We sat down with our Music Director, Kristofer Sanz, to chat about his favorite music and what he recommends to his students. 

What kind of music do you think kids who want to be in the YAA orchestra should be listening to?

What we do here at YAA is a very specialized category. For our orchestra kids, a lot of them play with other classical youth orchestras, and so they may be listening primarily to classical music. But what's neat about YAA is that these guys, whether they know it or not from the beginning...they're all closet musical theatre fans! There's something about what YAA does that drew them to us. I think it's very important to them to listen to the works in the musical theater genre that have excellent orchestrations. They always have the poppier stuff that they're listening to, like Wicked or Hamilton. But there's also a lot of sweeping orchestral material that they don't necessarily know about.

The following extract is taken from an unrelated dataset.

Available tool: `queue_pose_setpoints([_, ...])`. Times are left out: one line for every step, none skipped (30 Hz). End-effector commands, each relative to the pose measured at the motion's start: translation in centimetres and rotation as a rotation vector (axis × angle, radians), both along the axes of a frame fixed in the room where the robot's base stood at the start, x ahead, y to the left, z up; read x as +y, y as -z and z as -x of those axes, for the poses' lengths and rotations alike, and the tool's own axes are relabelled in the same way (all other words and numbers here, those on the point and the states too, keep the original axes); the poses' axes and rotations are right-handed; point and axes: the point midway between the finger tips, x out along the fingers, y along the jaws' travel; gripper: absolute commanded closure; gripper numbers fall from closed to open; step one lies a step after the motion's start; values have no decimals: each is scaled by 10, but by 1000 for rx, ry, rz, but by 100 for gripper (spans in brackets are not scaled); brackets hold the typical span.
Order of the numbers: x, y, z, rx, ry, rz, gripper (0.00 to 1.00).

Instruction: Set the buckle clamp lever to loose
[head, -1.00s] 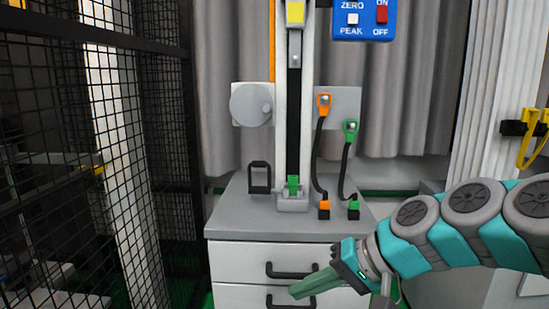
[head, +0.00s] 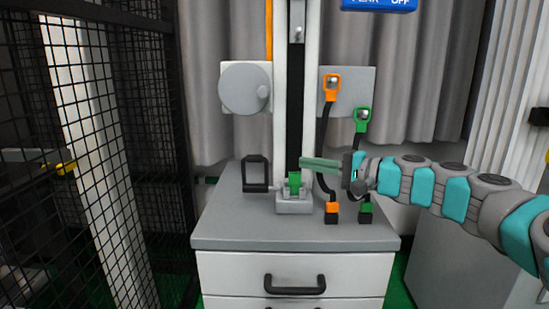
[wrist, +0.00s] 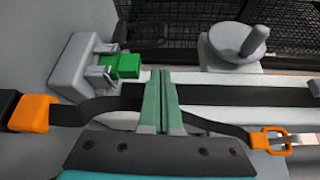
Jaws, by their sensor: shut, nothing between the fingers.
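A small grey clamp block (head: 294,205) sits at the foot of the drop tower, on the cabinet top. A green buckle piece (head: 294,183) stands in it. In the wrist view the clamp block (wrist: 80,70) is at upper left, with small grey arms beside the green piece (wrist: 122,66). I cannot tell which part is the lever or how it is set. My gripper (head: 303,163) has pale green fingers, shut and empty, pointing left in front of the tower column, just above the green piece. In the wrist view the fingers (wrist: 160,76) appear beside the green piece, apart from it.
An orange-ended cable (head: 332,88) and a green-ended cable (head: 362,120) hang right of the tower, close to my gripper. A black loop handle (head: 256,174) stands left of the clamp. A grey disc with a knob (head: 243,88) is above it. Black mesh fencing (head: 110,120) borders the left.

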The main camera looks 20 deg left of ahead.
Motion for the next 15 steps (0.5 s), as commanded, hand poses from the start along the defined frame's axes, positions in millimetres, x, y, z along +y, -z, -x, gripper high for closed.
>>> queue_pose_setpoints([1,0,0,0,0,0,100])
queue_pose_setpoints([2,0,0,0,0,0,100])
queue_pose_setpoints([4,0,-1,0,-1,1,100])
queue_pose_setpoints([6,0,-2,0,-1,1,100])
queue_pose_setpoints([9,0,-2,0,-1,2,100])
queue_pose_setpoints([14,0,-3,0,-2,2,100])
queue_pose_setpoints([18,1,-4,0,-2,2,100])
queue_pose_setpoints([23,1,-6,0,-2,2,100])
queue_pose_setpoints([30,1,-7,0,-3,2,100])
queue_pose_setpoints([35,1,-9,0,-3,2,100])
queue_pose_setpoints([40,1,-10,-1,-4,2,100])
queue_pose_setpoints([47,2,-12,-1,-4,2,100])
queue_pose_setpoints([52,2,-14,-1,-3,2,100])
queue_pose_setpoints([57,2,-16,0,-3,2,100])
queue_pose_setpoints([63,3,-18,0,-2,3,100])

That's part of YAA educational mission, to introduce them to this vast repertoire. It's really pretty music. And when they hear it, they get turned on by the type of sound quality they get to produce in our orchestra. It's very different than what they do in a strictly symphonic setting.

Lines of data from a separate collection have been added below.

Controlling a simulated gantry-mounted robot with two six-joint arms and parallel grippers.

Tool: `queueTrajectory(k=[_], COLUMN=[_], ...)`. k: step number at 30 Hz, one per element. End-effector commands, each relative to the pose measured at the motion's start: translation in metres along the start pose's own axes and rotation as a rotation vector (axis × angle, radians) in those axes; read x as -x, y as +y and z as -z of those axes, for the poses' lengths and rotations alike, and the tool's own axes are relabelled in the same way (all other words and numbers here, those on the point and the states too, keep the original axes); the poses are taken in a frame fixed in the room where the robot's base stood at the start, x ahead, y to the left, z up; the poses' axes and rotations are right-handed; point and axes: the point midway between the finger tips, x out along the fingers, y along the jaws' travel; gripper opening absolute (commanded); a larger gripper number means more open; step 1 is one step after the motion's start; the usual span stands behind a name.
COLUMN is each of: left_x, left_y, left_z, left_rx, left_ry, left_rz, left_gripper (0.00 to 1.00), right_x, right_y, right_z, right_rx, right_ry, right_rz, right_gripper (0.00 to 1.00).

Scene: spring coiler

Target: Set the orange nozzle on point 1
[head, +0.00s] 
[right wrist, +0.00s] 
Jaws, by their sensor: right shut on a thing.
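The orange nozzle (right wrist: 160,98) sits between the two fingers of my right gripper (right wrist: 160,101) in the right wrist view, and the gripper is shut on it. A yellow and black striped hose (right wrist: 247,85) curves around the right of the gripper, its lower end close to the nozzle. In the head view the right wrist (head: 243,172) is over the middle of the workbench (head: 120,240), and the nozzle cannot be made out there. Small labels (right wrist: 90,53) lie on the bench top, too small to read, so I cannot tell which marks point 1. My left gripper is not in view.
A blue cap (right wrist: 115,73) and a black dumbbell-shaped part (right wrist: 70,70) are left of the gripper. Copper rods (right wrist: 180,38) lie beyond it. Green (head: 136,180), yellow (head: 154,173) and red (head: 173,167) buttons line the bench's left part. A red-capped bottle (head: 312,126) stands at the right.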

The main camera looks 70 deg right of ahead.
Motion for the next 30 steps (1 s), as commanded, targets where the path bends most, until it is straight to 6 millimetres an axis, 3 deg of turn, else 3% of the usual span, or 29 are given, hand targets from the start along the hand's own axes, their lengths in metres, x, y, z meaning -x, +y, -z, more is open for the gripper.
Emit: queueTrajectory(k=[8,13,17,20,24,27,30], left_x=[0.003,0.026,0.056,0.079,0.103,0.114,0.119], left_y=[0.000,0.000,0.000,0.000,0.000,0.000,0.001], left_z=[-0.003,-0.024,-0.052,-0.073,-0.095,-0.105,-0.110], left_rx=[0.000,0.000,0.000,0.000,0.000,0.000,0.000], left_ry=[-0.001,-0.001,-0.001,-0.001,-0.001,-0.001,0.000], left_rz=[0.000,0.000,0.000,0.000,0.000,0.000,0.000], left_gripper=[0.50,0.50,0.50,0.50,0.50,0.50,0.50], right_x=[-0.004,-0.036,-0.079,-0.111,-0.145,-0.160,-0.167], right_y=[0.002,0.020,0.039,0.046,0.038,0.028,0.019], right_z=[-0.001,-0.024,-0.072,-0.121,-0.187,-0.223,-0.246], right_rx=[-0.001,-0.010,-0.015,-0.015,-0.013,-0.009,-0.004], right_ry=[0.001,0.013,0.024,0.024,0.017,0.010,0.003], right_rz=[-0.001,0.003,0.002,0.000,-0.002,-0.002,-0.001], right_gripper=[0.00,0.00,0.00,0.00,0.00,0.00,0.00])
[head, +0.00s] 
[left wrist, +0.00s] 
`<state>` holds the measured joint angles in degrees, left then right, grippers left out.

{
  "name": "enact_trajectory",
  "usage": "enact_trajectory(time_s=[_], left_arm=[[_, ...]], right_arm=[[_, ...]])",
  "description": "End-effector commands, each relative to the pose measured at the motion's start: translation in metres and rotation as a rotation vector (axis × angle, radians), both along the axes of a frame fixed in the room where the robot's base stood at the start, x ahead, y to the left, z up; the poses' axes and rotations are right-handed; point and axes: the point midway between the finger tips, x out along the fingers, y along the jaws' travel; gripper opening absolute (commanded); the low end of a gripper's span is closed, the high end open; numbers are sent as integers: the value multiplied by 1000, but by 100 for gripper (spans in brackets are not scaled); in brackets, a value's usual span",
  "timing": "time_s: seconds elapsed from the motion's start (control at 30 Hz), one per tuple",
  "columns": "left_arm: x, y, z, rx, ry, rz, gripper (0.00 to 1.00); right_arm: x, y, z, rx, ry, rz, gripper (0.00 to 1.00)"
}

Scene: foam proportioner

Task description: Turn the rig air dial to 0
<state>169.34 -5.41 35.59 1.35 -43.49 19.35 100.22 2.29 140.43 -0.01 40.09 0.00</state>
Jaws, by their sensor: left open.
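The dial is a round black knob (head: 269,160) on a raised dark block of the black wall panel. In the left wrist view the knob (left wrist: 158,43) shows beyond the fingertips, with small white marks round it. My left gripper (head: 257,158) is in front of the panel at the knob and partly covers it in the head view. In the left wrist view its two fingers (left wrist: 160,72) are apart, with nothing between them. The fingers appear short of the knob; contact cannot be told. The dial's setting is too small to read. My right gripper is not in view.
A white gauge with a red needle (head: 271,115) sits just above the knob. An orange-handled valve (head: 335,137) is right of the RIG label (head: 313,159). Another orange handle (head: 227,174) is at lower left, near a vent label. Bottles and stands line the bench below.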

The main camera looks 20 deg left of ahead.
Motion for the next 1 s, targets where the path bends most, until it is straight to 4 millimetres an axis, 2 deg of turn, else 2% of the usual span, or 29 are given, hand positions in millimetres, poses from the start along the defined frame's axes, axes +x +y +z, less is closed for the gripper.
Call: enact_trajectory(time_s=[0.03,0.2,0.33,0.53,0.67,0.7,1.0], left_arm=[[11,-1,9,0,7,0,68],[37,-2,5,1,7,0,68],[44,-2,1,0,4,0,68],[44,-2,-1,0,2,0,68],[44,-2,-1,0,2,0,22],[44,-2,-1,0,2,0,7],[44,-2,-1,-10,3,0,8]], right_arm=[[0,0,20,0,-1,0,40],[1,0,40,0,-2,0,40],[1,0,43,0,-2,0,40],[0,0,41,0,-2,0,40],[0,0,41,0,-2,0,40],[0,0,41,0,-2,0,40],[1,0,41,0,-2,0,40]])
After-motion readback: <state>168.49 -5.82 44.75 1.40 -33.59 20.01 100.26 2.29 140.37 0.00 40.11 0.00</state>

If you had to pick three shows that you had to recommend, what would they be?

To get specific, anything that was orchestrated by some of theatre's great orchestrators, like Robert Russell Bennett, William David Brohn or Jonathan Tunick. So Showboat, South Pacific, as well as all the Rogers and Hammerstein works have a lot of sweeping orchestral parts. And also a lot of the new stuff that's actually been written specifically with a symphonic orchestration in mind. Often, by the time a show is taken to Broadway, it's been truncated down to a smaller pit band. So for me, when we're looking for a show to produce at YAA, we study resources like MTIshows.com or Tams Whitmark, the companies that license these great shows. You can actually go show by show, and they list the orchestrations available. So I will actually go through, and if something looks like it's full and lush, I will listen to it. And nine times out of 10, it is usually a beautiful score. We are also at the point where we are having to commission orchestrations to accommodate our unusually large orchestra. What a great problem to have!

So add Rogers and Hammerstein to your playlist?

It's very important. It's from a time when full orchestral sounds were still part of the musical theatre landscape.